Yum Brands Disappoints With China Sales

One of the most consistent errors in investing is the determination to cling on to what behavioral psychologists call the fundamental attribution error. Now I know what you are thinking: yet another dreary hard-to-read article on a concept that doesn’t conclude with anything tangible even if you could make sense of it? Okay, well there will be some of that too (I promise), but bear with me -- there is a key point here and it relates to how many people view their investing.

Fundamental Attribution Error

Simply put, the fundamental attribution error (FAE) is the tendency to over-value personality based traits and under-value situational influences upon behavior. This sort of thing crops up a lot in investing. For example, you usually see it when a group of companies in a sector or theme start warning and one company reports a half decent set of numbers. The FAE then kicks in and investors start concluding that it’s the management stupid! They are somehow capable of generating growth against an industry downtrend simply because growth is dictated by the ‘personality’ or ability of the management.

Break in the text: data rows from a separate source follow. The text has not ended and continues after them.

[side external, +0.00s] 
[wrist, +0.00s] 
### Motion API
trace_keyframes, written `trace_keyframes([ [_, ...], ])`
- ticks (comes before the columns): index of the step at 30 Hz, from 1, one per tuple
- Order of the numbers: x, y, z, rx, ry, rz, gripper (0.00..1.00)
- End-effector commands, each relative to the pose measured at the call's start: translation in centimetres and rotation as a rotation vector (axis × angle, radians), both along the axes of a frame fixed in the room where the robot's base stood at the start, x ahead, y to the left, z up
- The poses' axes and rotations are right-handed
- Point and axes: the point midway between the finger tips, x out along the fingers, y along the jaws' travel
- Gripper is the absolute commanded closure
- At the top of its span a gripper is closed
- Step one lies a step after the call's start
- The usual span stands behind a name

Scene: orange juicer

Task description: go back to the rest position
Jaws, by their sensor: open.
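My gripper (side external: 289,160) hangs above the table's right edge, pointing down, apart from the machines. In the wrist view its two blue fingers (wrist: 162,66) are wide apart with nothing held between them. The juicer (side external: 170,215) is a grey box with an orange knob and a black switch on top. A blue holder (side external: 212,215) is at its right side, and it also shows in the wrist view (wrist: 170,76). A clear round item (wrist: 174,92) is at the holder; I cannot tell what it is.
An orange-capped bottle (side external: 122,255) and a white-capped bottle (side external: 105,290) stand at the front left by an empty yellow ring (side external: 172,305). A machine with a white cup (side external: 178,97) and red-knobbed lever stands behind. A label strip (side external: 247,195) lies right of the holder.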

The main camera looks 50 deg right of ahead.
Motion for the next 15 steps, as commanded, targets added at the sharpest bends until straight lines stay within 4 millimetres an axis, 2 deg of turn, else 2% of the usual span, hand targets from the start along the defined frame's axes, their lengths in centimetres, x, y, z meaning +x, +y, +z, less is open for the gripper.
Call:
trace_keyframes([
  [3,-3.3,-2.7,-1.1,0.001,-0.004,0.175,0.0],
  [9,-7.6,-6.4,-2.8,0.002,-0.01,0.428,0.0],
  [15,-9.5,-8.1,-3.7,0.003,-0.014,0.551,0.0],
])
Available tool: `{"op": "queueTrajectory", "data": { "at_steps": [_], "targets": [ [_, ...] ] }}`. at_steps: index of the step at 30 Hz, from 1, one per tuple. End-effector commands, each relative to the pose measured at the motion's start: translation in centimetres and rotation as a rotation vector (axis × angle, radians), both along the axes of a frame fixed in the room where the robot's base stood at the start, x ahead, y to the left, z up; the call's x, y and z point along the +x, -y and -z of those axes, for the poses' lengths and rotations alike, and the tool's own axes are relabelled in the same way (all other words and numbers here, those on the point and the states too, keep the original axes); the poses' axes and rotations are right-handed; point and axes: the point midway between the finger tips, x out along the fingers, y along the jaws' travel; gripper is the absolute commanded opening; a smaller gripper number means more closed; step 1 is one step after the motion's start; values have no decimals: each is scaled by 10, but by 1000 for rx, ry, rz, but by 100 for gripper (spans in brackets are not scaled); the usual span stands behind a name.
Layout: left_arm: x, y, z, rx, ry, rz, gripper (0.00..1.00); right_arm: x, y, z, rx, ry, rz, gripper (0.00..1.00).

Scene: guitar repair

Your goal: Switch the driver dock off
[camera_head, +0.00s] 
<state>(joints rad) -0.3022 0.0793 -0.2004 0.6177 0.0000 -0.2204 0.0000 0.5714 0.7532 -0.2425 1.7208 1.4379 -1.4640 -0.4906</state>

Of course, we see this at its best (worst) in the banking sector where star traders and senior management are deemed worthy of huge swathes of shareholders' money. Well it’s funny, but these banks only seem to make money when the overall economy (and taxpayers' money) is in their favor. Moreover, I don’t recall any downgrades to EPS forecasts when Bob Diamond left Barclays. It strikes me that the easy way to raise earnings would be for stockholders to insist that salaries be cut. I doubt it would affect performance much.

Yum! Brands and the FAE

But I digress! I meant to talk about Yum! Brands (NYSE: YUM), which recently delivered something of a ‘shocker’ of a full year forecast statement which contained the prediction of a 4% decline in same store sales in Q4.  I used inverted commas because if you look back at this article linked here you can see that this decline is in line with a trend. It is also in line with McDonald’s (NYSE: MCD) patchy performance in China this year. Indeed, MCD recently announced that same store sales were negative in China in October. Throw in the fact that Yum now makes the majority of its operating profits from China and it’s not surprising that the market is selling it off.

The truth is that a number of companies have been reporting weaker conditions in China, so what makes Yum any different? Granted it is coming up against tough comparables, but it is an industry-wide problem.

Yum's China sales:

And with McDonalds aggressively expanding stores in China and Burger King (NYSE: BKW) also planning to open 1,000 restaurants with a partner in the next 5-7 years, there is no let up in expansion. Indeed, Yum itself is planning another 700 units in China for next year.

Good timing?

Don’t Rely on Emerging Markets

I think there is a good case to be made for being very cautious with China right now. Yes, it will still record GDP growth in excess of anything that the West will produce, but you must remember that a lot of companies have built up their hopes on APAC growth. Meanwhile companies with heavy European exposure are lapping some easier comparables and the US recovery appears to be on track. Investors will do what they have always done and continue to believe in yesterday’s story.

For more detail in the kinds of stocks that could suffer if China continues to disappoint, there are a couple of articles linked here and here. I’m not going to apologize for seeming to have the early onset of Asperger’s syndrome over the issue, because I may well have saved myself some losses as a consequence. Picking out any one company to focus on is perhaps unfair, but businesses like Caterpillar (NYSE: CAT), Rio Tinto, Burberry’s or even Coach do have heavy exposure to China. Caterpillar has the 'double whammy' effect of being exposed to China's fixed asset investment.

Moreover, I think it’s time to focus on those companies that are talking about slowing down expansion growth in China because it is far from clear that China is going to rebound in growth next year. There is plenty of time to get back into the China story, but some prudence is needed now.

Avoiding the FAE

Tying these points together leads to the conclusion that no company is immune from its sector/geographic conditions for too long. Committing the FAE is very tempting because we all like to think we invest in great managements. Indeed, Yum is clearly a very well run company, but it hasn’t managed to avoid conditions in China.

Forget the idea that Yum’s management (or others) can generate growth against a slowdown. My point is that if you buy Yum you are investing in a snapback in growth in China rather than the ability of the management per se. Don't commit the FAE!